Begin with the first line of the material and write out each line exactly, ending with the line that contains "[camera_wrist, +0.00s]". Pictures are not part of the copy.

begin Provided entries

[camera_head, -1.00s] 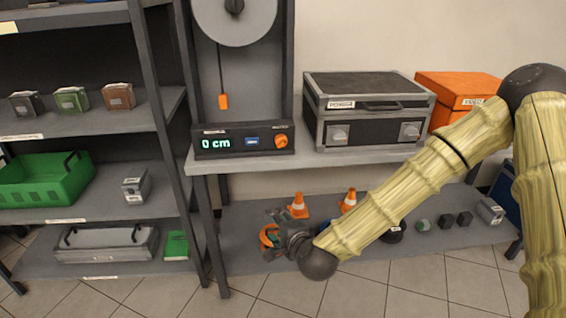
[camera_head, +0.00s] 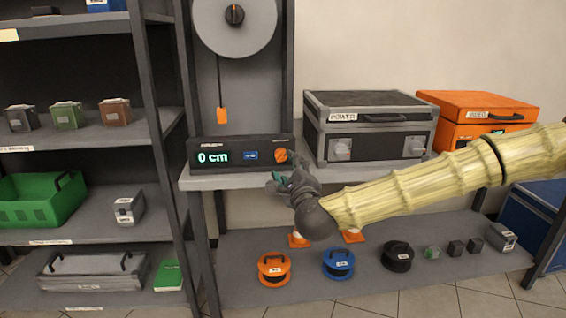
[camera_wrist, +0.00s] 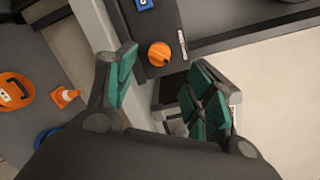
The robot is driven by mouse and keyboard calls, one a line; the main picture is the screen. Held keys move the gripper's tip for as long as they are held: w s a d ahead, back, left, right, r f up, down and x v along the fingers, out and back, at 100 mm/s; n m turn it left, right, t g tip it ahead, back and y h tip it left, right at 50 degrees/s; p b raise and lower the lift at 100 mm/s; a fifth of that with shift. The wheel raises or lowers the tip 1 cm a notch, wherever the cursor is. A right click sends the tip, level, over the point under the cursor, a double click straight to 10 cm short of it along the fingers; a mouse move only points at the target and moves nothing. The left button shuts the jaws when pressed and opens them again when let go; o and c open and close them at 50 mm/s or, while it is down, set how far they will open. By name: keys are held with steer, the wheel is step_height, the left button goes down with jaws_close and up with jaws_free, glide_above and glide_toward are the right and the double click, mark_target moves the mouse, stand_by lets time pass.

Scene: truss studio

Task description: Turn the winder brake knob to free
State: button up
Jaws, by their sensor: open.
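The winder is a tall dark frame with a grey reel (camera_head: 234,22) at its top, an orange hanging tag on a cord, and a black control box (camera_head: 240,157) at its foot, reading "0 cm". An orange knob (camera_head: 281,155) sits at the box's right end; it also shows in the wrist view (camera_wrist: 159,54). My gripper (camera_head: 286,175) is open and empty, just below and in front of the box's right end. In the wrist view its green-padded fingers (camera_wrist: 160,95) are spread, with the orange knob beyond them.
A black POWER case (camera_head: 368,105) stands right of the box, with an orange case (camera_head: 476,120) beyond it. The lower shelf holds orange (camera_head: 273,268), blue (camera_head: 338,262) and black reels, cones and small blocks. A shelving unit stands at left.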

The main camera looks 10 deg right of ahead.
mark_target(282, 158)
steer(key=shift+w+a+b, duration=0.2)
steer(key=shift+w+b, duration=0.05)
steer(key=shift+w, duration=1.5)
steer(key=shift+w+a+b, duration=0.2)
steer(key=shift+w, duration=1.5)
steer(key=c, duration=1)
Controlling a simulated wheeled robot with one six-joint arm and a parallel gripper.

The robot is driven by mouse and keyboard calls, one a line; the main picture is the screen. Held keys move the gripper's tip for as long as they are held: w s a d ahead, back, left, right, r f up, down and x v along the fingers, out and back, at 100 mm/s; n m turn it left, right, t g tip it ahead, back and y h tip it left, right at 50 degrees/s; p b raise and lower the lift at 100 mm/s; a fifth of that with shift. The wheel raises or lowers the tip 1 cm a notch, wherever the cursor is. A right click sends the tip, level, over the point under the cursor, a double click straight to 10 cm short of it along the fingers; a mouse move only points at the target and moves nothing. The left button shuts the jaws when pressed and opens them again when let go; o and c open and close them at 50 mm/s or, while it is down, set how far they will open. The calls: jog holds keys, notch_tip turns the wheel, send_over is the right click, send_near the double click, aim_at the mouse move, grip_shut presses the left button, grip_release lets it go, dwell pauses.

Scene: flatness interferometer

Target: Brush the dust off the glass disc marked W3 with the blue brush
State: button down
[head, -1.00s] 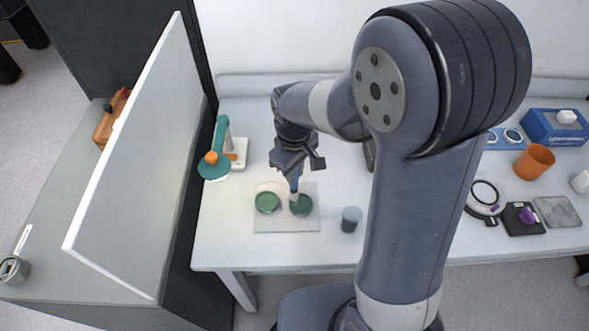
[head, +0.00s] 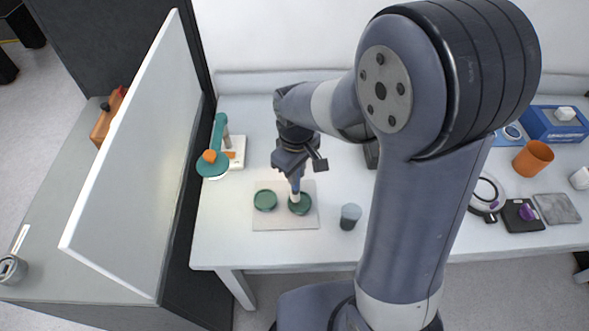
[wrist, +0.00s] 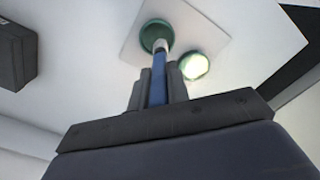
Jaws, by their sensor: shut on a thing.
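My gripper (head: 294,178) is shut on the blue brush (wrist: 158,82), which points downward with its pale tip at the right-hand green disc (head: 299,206). In the wrist view the brush tip overlaps this green disc (wrist: 153,31); whether it touches cannot be told for sure. A second green disc (head: 265,200) lies to the left on the same pale square mat (head: 283,224). In the wrist view this second disc (wrist: 194,66) shows a bright glare. No marking such as W3 is readable on either disc.
A green-armed instrument (head: 217,140) stands at the left of the table. A grey cup (head: 350,215) stands right of the mat. An orange cup (head: 533,158), a blue box (head: 557,127) and a grey slab (head: 557,209) sit at the right. A white panel (head: 135,160) rises at left.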

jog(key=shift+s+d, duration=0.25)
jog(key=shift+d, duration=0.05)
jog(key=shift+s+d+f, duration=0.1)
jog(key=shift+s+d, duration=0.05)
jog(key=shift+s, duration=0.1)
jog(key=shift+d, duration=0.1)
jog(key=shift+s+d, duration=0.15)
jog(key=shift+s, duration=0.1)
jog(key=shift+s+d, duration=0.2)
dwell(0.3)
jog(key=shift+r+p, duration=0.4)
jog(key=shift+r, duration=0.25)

end Provided entries

### Answer for this exercise
[camera_head, -1.00s] 
[camera_head, +0.00s] 
[camera_wrist, +0.00s] 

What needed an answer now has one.